§ **Brief**
The entries below contain a line with "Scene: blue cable" and a line with "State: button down". Retype exactly everything from the first down to the second, both included, and nothing else.

* START Source data *

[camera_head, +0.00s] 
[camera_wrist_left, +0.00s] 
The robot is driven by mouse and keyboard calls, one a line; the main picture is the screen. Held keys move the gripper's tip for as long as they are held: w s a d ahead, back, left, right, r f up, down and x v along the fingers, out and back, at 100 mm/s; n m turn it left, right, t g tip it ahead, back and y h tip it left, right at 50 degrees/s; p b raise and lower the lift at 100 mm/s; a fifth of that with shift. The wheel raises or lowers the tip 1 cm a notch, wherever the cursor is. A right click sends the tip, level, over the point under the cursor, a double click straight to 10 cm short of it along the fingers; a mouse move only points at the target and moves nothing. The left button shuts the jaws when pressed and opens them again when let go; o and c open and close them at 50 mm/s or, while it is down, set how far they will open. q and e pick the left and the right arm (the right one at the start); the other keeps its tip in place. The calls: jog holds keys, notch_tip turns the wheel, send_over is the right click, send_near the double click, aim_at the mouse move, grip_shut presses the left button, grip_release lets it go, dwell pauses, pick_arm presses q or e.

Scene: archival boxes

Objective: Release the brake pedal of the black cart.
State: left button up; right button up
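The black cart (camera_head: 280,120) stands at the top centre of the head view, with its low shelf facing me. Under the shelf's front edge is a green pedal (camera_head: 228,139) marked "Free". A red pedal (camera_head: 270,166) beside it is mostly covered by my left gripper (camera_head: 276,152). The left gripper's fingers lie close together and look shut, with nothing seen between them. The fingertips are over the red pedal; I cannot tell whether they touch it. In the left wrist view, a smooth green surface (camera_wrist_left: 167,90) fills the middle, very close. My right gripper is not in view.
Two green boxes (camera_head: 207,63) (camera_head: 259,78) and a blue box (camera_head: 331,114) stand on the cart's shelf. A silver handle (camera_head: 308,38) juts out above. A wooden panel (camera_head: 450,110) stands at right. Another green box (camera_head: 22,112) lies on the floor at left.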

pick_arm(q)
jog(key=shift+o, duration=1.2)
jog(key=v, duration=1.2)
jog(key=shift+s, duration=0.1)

* END Source data *
* START Source data *

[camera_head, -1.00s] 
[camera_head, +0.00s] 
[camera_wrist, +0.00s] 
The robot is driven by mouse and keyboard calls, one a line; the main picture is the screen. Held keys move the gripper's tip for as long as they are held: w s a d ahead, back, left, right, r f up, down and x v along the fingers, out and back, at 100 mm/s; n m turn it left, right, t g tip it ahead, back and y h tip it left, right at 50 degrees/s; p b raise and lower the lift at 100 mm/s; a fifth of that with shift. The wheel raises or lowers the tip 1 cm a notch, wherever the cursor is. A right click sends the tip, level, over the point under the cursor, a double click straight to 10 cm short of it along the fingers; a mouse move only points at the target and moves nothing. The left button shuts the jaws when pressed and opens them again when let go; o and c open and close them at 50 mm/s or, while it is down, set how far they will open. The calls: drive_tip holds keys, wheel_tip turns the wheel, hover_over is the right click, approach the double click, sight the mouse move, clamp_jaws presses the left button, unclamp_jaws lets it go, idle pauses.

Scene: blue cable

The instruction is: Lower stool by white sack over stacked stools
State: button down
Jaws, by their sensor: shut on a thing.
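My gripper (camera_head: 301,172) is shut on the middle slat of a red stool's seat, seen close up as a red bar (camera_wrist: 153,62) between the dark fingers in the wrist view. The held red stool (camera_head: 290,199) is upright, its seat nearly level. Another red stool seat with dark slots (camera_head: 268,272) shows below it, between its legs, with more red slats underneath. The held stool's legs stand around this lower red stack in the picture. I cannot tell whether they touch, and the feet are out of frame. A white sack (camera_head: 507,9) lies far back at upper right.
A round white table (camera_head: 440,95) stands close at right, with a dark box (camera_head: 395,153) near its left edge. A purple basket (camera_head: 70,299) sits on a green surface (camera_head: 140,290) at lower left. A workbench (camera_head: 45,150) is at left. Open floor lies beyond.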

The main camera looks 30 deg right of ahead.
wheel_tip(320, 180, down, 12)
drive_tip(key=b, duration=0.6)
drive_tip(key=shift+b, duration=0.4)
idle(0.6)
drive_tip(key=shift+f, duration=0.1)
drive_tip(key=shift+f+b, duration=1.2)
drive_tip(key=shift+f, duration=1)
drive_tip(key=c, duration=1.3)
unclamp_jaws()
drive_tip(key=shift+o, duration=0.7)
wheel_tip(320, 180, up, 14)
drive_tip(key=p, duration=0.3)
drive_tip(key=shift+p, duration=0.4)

* END Source data *

§ **The completed task**
Scene: blue cable

The instruction is: Lower stool by white sack over stacked stools
State: button down

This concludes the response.